Bien que nous nous attendions à ce que le prochain Congrès soit dans une situation de blocage, nous voyons certains domaines de compromis potentiels. Il s'agit notamment d'une loi qui pourrait apporter une plus grande clarté à la réglementation sur les crypto-monnaies - un besoin encore plus pressant compte tenu des problèmes récents - et d'un texte sur l'énergie qui pourrait accélérer les projets d'énergie traditionnelle et renouvelable.

Les marchés apprécieront-ils les résultats des élections?

Si le passé n'est certainement pas le prélude du futur, les marchés boursiers ont eu historiquement tendance à bien se comporter lors des années de partage du pouvoir. En effet, lors des années précédentes où la composition du pouvoir à Washington était similaire - à savoir une Chambre républicaine, un Sénat démocrate et une Maison Blanche démocrate - le marché des actions a enregistré un rendement moyen de 13,6% (selon les données du S&P 500), soit un rendement moyen supérieur à celui de presque toutes les autres compositions du pouvoir. Bien entendu, l'année 2023 pourrait être très différente de ce que nous avons connu dans le passé, compte tenu de l'inflation galopante, du risque de récession et de la guerre en Ukraine.

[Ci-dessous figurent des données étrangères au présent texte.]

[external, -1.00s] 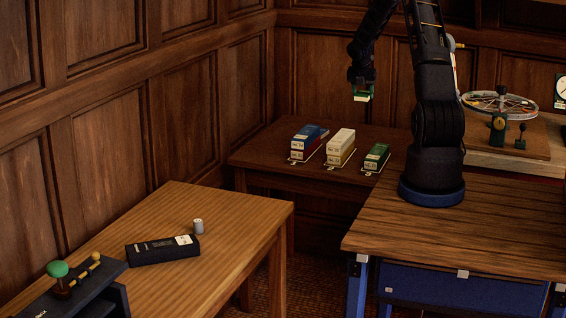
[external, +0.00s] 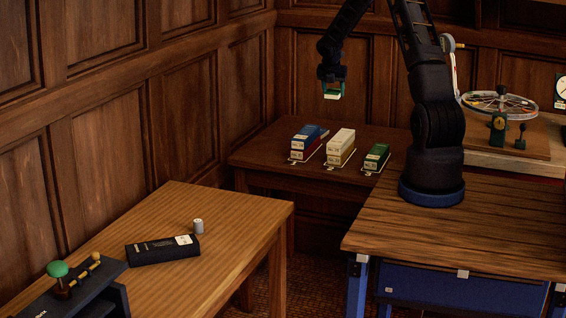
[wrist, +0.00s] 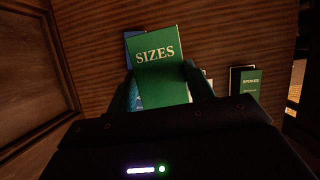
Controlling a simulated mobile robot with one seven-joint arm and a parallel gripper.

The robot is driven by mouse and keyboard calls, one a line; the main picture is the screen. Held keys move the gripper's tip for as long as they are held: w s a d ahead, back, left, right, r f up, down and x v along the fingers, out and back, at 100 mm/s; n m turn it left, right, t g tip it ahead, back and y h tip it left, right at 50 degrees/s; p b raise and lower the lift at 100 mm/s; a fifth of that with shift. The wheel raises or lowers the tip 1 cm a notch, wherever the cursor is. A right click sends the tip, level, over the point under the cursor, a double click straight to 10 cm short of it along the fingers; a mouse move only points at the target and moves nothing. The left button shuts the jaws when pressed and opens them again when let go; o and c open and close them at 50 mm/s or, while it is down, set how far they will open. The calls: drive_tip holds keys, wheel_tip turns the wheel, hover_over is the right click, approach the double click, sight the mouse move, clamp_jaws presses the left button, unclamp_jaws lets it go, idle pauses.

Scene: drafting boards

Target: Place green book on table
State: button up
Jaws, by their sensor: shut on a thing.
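My gripper (external: 332,82) is shut on a green book (wrist: 160,62) with SIZES in pale letters on its cover. In the external view, the green book (external: 333,94) shows small below the fingers, held in the air above and behind the dark back table (external: 262,155). In the wrist view, my gripper's fingers (wrist: 168,88) are on either side of the book, partly hidden by it. Another green book (wrist: 246,88) lies apart on the right of the wrist view.
On the back table stand a blue and red item (external: 308,142), a cream and yellow item (external: 340,146) and a green item (external: 376,157). The light table holds a black box (external: 162,250), a white cylinder (external: 198,226) and a green-knobbed device (external: 58,269).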

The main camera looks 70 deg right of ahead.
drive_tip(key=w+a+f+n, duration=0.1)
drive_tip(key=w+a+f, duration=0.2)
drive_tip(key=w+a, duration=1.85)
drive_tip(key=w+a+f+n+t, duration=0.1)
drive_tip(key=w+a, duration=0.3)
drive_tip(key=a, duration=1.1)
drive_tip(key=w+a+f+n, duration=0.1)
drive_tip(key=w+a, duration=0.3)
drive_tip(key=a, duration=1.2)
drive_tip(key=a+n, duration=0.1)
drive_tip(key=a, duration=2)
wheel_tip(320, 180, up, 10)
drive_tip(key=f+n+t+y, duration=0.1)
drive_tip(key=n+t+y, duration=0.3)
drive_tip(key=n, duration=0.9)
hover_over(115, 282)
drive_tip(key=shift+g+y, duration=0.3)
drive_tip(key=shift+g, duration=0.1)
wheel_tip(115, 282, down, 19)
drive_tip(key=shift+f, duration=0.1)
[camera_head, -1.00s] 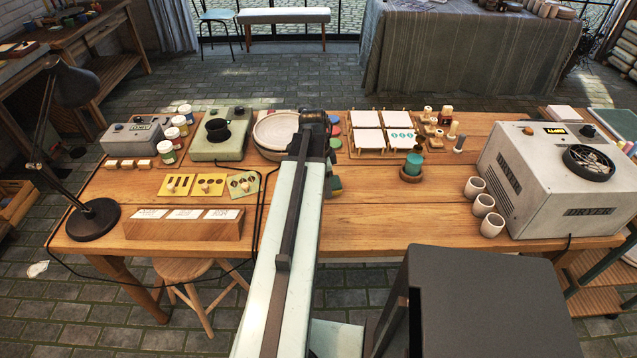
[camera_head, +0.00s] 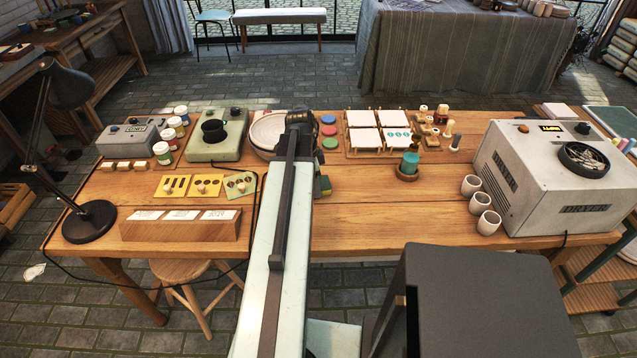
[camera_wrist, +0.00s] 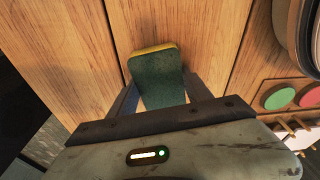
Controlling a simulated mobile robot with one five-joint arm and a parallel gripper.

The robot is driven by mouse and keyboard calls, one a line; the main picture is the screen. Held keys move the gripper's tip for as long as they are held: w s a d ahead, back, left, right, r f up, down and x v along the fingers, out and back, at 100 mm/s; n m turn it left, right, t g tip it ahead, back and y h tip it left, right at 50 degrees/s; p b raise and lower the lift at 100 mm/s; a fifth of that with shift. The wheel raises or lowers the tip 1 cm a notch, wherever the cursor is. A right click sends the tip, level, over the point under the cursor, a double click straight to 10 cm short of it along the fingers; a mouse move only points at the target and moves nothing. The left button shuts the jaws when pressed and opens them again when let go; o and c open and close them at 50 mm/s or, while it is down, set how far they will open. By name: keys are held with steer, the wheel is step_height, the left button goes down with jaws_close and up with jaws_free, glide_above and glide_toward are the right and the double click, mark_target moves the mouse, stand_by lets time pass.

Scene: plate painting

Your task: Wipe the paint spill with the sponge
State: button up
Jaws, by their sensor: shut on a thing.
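The sponge (camera_wrist: 157,78) is a dark green block with a yellow layer along its far edge. My gripper (camera_wrist: 160,92) is shut on it, one finger on each side, over the bare wooden table in the wrist view. I cannot tell whether the sponge touches the wood. In the head view a green and yellow bit of the sponge (camera_head: 323,187) shows just right of my arm, which hides the gripper and the table beneath it. No paint spill shows in either view.
A stacked plate rim (camera_head: 263,138), coloured discs (camera_head: 330,131) and a tile rack (camera_head: 364,137) stand behind the sponge. Stamp cards (camera_head: 206,185) are left. The front middle table is clear.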

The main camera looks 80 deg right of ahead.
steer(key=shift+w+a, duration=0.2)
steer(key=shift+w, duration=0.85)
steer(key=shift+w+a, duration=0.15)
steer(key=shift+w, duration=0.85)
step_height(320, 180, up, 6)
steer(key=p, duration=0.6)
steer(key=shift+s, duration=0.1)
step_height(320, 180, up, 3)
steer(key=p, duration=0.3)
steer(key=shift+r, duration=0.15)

Quelle signification pour 2024?

Une fois le dernier bulletin de vote compté, les élections de mi-mandat seront rapidement dans le rétroviseur. Alors que les spéculations vont bon train sur les candidats - et ceux qui ne le sont pas - à la Maison Blanche en 2024, nous mettons en garde contre l'extrapolation de ces résultats. En effet, nous nous attendons à un certain nombre de rebondissements qui, une fois de plus, pourraient surprendre les experts et défier l’histoire.

A lire aussi...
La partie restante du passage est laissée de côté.